◆ **Directions for this task**
Extract precisely the lines of the entries below, from the first line through the line containing "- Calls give".

Robot episode records:
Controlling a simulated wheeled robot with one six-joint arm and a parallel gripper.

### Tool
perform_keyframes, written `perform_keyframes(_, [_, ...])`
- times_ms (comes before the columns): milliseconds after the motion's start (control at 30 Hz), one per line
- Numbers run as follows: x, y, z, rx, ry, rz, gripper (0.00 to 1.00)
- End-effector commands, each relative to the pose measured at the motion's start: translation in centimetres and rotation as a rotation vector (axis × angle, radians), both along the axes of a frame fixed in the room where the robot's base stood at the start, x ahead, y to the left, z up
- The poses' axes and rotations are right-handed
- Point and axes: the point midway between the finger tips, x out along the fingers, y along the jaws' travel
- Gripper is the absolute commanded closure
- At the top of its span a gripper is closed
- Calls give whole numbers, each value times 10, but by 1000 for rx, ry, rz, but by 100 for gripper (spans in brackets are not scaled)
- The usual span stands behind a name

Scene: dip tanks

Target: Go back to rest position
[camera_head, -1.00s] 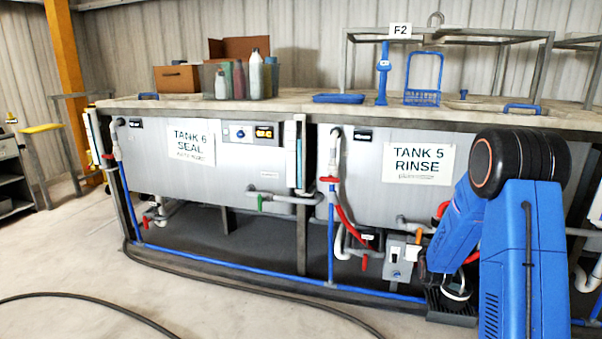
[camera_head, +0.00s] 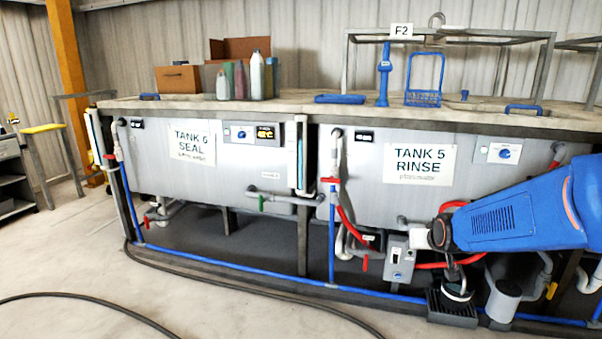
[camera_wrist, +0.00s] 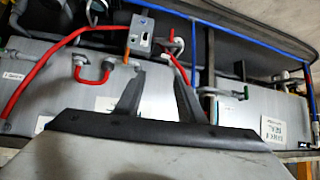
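My arm (camera_head: 520,218) reaches in from the right edge of the head view, in front of Tank 5. My gripper (camera_wrist: 158,82) shows in the wrist view with its two dark fingers apart and nothing between them. In the head view I cannot make out the fingers. The wrist view looks upside down at the tank fronts, with red hoses and a grey switch box (camera_wrist: 141,36) beyond the fingers.
Tank 6 (camera_head: 150,165) and Tank 5 (camera_head: 370,195) stand under a long bench top (camera_head: 300,106). Bottles (camera_head: 257,78), a blue basket (camera_head: 423,85) and a blue tray (camera_head: 340,99) are on it. A black hose (camera_head: 250,300) crosses the otherwise clear floor at front left.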

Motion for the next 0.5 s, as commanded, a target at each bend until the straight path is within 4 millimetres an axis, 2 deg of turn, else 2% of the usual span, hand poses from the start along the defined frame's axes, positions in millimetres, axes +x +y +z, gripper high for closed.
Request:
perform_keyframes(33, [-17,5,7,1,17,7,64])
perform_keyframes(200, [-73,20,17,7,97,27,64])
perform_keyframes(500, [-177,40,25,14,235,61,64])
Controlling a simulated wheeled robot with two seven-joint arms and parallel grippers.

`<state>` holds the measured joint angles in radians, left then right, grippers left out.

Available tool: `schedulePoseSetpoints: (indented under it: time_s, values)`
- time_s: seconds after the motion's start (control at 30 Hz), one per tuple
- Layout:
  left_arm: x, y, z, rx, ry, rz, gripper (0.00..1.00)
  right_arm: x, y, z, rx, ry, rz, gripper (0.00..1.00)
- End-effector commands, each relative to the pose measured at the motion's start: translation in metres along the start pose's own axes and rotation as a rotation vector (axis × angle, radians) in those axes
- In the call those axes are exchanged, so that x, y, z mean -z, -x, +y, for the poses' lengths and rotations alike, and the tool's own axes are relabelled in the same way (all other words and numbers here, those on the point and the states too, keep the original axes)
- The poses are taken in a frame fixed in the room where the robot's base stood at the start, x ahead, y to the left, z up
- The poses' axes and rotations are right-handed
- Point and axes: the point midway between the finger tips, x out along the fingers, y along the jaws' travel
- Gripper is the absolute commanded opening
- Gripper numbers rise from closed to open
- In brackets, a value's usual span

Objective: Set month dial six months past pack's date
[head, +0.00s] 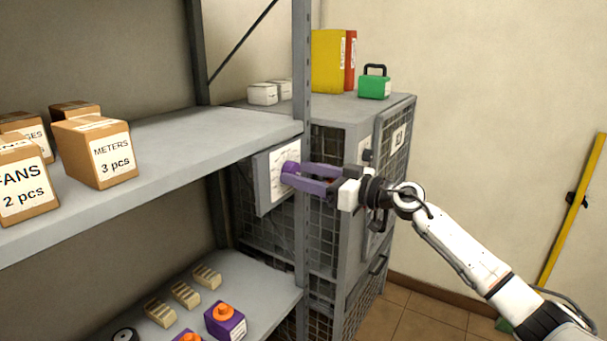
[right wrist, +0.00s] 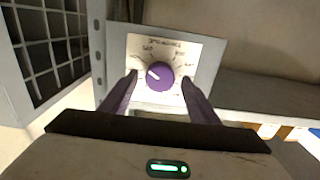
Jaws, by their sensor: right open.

◆ **Solution for this problem**
Controlling a simulated wheeled robot with one six-joint arm and a parallel gripper.

### Tool
perform_keyframes, written `perform_keyframes(_, [_, ...])`
- times_ms (comes before the columns): milliseconds after the motion's start (control at 30 Hz), one per line
- Numbers run as follows: x, y, z, rx, ry, rz, gripper (0.00 to 1.00)
- End-effector commands, each relative to the pose measured at the motion's start: translation in centimetres and rotation as a rotation vector (axis × angle, radians), both along the axes of a frame fixed in the room where the robot's base stood at the start, x ahead, y to the left, z up
- The poses' axes and rotations are right-handed
- Point and axes: the point midway between the finger tips, x out along the fingers, y along the jaws' travel
- Gripper is the absolute commanded closure
- At the top of its span a gripper is closed
- Calls give whole numbers, each value times 10, but by 1000 for rx, ry, rz, but by 100 for gripper (spans in brackets are not scaled)

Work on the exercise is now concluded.